◆ Data segment
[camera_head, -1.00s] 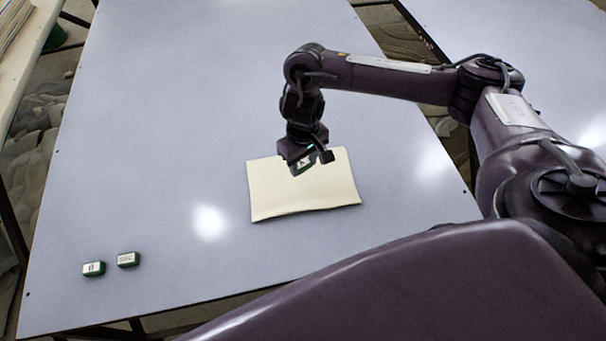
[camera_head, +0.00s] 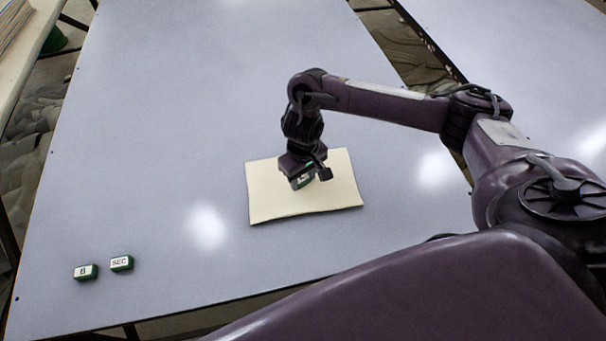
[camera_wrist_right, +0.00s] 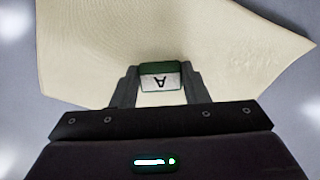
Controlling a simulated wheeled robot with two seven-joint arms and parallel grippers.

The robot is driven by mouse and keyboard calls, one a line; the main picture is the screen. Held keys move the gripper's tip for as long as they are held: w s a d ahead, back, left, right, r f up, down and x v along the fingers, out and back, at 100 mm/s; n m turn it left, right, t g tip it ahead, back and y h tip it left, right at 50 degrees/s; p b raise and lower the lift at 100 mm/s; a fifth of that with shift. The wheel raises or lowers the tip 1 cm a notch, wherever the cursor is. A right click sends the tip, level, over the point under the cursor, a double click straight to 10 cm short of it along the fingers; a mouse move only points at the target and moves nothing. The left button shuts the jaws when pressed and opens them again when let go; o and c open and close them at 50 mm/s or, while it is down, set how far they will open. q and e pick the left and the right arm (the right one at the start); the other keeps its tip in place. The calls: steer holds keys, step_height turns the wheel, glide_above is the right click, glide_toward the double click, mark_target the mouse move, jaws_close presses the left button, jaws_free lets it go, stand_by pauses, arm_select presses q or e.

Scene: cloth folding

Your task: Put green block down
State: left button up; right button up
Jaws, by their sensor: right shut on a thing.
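My right gripper (camera_head: 309,178) is shut on a green block (camera_head: 303,182) with a white face. In the right wrist view the block (camera_wrist_right: 161,77) sits between the two fingers (camera_wrist_right: 160,88), and its face shows a letter A, upside down there. The block is over a cream folded cloth (camera_head: 275,200) on the table; I cannot tell whether it touches the cloth. The cloth (camera_wrist_right: 90,45) also fills much of the right wrist view. My left gripper is not in view.
Two more green blocks with white lettered faces, one (camera_head: 85,272) and another marked SEC (camera_head: 121,263), lie at the table's lower left. The pale grey table (camera_head: 180,130) is otherwise clear around the cloth. A second table (camera_head: 510,50) stands at the upper right.

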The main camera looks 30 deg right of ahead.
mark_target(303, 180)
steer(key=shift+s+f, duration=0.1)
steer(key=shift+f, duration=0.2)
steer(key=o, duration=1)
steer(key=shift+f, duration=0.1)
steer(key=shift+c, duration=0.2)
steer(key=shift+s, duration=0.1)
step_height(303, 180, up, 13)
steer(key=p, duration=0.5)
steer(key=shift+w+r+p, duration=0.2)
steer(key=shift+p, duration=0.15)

◆ Exercise description
Go back to the listing above and reproduce, exactly, the stretch from the line bearing "[camera_wrist_right, +0.00s]" through the line bearing "Controlling a simulated", without its pictures.

◆ Full output
[camera_wrist_right, +0.00s] 
Controlling a simulated wheeled robot with two seven-joint arms and parallel grippers.

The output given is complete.